Tuesday, September 2, 2014

My friends are afraid of me – Ebi Akpeti

Author of God Has a Good Sense of Humour, Ebi Akpeti, speaks on her sources of inspiration at a reading in Lagos, AKEEM LASISI writes
She always has a surprise waiting for her friends in her books. Each time they read her, they usually find their names and stories enacted in the works.
As she did in her earlier publications Growing Pains, Castrtaed and The Perfect Church, so has Ebi Akpeti done in her latest book, God Has a Sense of Humour.
When she read from the collection of stories in Lagos last Saturday, her passion for feasting on the experiences of those close to her was one of the issues she was made to address. Very interesting, however, is the fact that those friends were and are happy with her.
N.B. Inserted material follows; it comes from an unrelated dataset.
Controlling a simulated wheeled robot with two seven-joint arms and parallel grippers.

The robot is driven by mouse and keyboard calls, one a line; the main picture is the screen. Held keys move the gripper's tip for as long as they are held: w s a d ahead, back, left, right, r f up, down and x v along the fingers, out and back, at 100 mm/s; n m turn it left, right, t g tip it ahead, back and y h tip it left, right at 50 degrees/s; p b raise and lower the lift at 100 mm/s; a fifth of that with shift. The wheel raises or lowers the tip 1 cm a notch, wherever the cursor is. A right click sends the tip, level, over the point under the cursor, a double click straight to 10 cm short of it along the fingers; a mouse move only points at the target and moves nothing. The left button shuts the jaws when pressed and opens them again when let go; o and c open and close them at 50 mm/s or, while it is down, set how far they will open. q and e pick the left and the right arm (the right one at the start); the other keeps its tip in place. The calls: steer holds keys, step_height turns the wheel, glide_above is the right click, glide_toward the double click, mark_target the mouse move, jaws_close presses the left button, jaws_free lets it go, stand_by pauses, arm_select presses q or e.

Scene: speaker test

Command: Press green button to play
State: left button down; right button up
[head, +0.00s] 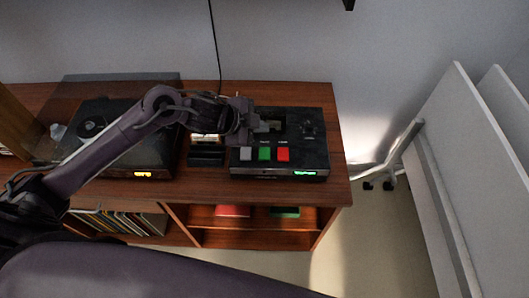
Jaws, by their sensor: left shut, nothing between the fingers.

They appreciated the way she treated the stories in God Has a Sense of Humour, which, some of them noted, would do well if adapted into a film.
Of course, those who have keenly followed the writings of the writer that now works in the corporate department of Promasidor, Nigeria, would note that as she does to other people, so also she does to herself. In several parts, Akpeti’s books drip with defamiliarised stories of her life, at an earlier encounter. According to her, one of the hot spots for story ideas are the testimonies that members regularly give in churches. In other words, she is also a kind of literary church rat.
“My friends are afraid of me,” Akpeti said jovially at the reading held at Logobiri in Ikoyi. “They know that when they tell me stories, the stories would find their way into my books, and I even retain their names at times.”
Among the people at the event was seasoned broadcaster, Adesuwa Onyenokwe, who read a part of the work. According to Onyenokwe, the collection is a successful one because even a teenager who read it was able to appreciate Akpeti’s message to adult members of the society. The broadcaster wants her to adapt the stories into radio drama.
Another issue Akpeti had to address bordered on why almost her female characters are above 38 years of age. The suspicion is that the writer is also writing about herself, especially since most of the characters are singles.
Here, Akpeti had to overhaul her cart of wit to address the matter – or, at least, wriggle out of the suspicion. First, she noted that she was not yet 38. Second, not all of the characters are oldies. But as she explored in one of the stories titled Singlelaria – a play on ‘malaria’ – she stressed that being a perennially eligible single babe comes with a fever.
She said, “Most single ladies know what it is in Lagos.”
Why Akpeti thanked members of her family, friends, colleagues, editor and even one good Samaritan that gave her N150,000 to print her first book, she could not help remembering her late father, who she described as the first painstaking critic of her writings. It is thus not surprising that one of the stories in the collection is titled, ‘Death is no Longer a Rumour’.